From the linernotes "Marcio Mattos’s first instrument was the cello. He took a few lessons on it, but then the youthful urge to play something sexier won out and the instrument was resigned to its case. Instead, an acoustic guitar was acquired, learnt, then played to semi pro-level in bossa nova bands.
It was during the later semi-pro years that Mattos discovered jazz and, with it, the double bass. He’d graduated to composing and arranging some of the band’s material, and felt a bass would help build the harmonic potential of the group, but there was seemingly no place for it in the line-ups he played in.
So the guitar went, and the bossa nova with it. In their place came that double bass and a growing interest in improvisation and contemporary music, setting Mattos on a course that took him first to the Villa-Lobos institute in Rio and the politically-charged avant garde, then on to Europe and international renown, thanks largely to his long-term involvements in Britain, initially with drummers John Stevens and Eddie Prévost, and later with saxophonist Elton Dean at the cutting edge of free jazz.

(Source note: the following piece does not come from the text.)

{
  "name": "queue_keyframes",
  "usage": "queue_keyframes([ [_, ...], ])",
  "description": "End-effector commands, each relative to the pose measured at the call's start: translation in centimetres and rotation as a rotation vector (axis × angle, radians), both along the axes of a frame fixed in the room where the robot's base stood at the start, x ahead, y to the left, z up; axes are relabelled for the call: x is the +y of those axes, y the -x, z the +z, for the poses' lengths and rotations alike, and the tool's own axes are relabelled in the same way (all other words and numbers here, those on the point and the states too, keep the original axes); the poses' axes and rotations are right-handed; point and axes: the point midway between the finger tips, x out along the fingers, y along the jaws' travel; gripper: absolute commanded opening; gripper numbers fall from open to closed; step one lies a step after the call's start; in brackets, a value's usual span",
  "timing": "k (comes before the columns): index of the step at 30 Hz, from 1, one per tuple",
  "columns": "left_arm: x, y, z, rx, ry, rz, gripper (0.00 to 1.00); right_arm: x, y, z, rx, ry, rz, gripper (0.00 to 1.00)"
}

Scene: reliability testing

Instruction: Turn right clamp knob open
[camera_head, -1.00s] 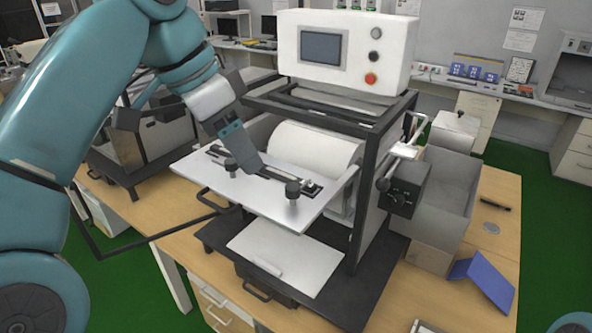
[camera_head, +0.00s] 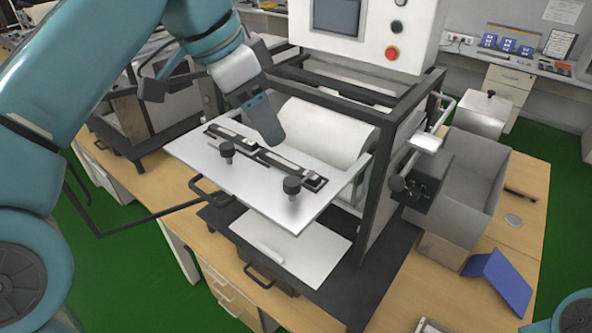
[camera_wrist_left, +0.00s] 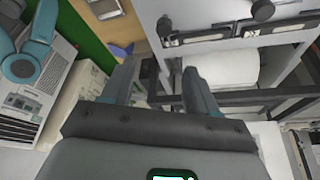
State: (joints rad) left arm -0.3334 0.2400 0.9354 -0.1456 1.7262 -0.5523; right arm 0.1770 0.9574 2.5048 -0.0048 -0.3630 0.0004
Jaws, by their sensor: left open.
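A white plate (camera_head: 250,190) sticks out from the front of the test machine. It bears two clamp bars with black knobs. The right clamp knob (camera_head: 292,186) stands upright near the plate's right front; it also shows at the top of the left wrist view (camera_wrist_left: 165,27). The left clamp knob (camera_head: 226,149) is to its left; it also shows in the wrist view (camera_wrist_left: 262,11). My left gripper (camera_head: 272,140) is over the plate's back part, behind the knobs and apart from them. In the wrist view its fingers (camera_wrist_left: 160,82) are spread with nothing between them. My right gripper is not in view.
A white roller (camera_head: 325,130) lies right behind the plate. The dark machine frame (camera_head: 375,195) and a black side box (camera_head: 420,190) stand to the right. A control panel (camera_head: 360,25) with a red button is above. A blue folder (camera_head: 500,280) lies on the table.

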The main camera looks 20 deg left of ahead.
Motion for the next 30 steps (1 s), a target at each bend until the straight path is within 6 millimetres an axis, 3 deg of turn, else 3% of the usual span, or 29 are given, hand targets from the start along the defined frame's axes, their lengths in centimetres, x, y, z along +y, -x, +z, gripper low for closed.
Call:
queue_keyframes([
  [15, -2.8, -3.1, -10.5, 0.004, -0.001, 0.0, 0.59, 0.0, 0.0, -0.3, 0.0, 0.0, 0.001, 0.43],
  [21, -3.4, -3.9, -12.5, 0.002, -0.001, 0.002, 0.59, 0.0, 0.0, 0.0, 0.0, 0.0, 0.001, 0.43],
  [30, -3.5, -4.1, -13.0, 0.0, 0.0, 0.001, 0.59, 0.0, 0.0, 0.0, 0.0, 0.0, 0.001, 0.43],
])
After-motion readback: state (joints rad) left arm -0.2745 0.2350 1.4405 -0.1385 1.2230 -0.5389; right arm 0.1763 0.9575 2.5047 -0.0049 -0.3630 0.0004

So what of the cello? During the early 1980s it made a discreet comeback. Playing it was something he did initially in the privacy of his home, just for pleasure. Then through the prism of his experience as a bassist he began to look at the instrument anew, finding different possibilities in the increased pitch range at his disposal. By 1983 he was playing it on stage, initially as another acoustic sound source, and later with the addition of simple electronics with which he could further exploit the instrument’s greater tonal malleability. The cello was, he said, 'the bit of the bass that was missing; it’s only now that I feel I have the complete toolkit'.
Doubling up on instruments is something that saxophone players have been doing for years. So why is it so rare for string players to do similarly? As these ten real-time solo improvisations illustrate with aplomb, the conventional and extended playing techniques are, in effect, transportable between cello and double bass; it’s the different functional profiles these instruments have developed in the jazz and classical worlds that divide them. By stripping away these conventions Mattos gives us a refreshed view of music for strings, one that is considered, coherent and utterly convincing.